Coherent flow structures in a depth-limited flow over a gravel surface: the role of near-bed turbulence and influence of Reynolds number

In gravel bed rivers, the ratio between the mean flow depth to roughness height seldom exceeds a value of 10 for normal flow conditions, and thus the detailed microtopography of the bed exerts a significant effect on the generation of the turbulent flow structures. Past field measurements and laboratory visualization have indicated that shallow flows over gravel beds contain coherent macroturbulent structures. However, the origin of these macroturbulent phenomena, and their relationship to the ensemble of individual roughness elements forming the bed, is not quantitatively well understood. Here we report upon a flume experiment in which flow over a measured heterogeneous gravel surface is quantified through the application of 2D digital Particle Imaging Velocimetry. This methodology allows study of the downstream (u-) and vertical (w-) components of velocity over the entire flow field at a spatial resolution of 0.002 meters and a temporal resolution of 15 Hz. These dPIV measurements were linked to high-resolution quantification of the bed surface topography obtained using digital photogrammetry.
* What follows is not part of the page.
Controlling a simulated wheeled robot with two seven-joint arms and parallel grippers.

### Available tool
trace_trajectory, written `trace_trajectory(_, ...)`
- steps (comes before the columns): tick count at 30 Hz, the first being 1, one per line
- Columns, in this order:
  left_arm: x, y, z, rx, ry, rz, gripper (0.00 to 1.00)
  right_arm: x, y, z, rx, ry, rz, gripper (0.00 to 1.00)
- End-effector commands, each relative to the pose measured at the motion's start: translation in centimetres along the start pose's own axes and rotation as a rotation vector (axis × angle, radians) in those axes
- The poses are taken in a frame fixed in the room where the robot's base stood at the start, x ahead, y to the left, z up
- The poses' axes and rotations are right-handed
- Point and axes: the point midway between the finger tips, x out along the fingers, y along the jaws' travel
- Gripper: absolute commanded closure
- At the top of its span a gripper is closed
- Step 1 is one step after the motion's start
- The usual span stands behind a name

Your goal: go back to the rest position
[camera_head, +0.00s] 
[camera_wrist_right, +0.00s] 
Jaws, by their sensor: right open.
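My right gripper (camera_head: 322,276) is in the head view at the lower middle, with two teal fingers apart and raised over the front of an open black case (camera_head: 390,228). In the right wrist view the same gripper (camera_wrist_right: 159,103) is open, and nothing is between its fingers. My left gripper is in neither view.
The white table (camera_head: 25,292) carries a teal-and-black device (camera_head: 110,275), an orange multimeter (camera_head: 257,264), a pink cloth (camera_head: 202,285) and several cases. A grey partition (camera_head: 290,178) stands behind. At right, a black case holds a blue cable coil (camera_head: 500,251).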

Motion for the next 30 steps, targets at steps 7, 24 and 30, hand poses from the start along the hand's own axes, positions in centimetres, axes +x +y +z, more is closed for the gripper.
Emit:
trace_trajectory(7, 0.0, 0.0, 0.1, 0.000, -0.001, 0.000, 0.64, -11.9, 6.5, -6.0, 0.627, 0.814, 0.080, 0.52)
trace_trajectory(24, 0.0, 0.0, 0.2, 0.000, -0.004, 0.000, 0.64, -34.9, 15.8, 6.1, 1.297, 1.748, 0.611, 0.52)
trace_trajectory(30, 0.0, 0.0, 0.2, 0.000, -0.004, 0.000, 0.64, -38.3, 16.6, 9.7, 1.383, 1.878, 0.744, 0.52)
This experimental set-up enabled study of the generation and evolution of coherent flow structures over a known bed topography that allowed the potential to identify: i) the topographic characteristics required for generation of macro-scale turbulent flow structures; ii) the geometric shape of the flow structures; iii) the temporal length scales of the flow structures, and iv) how these characteristics change with flow Reynolds number.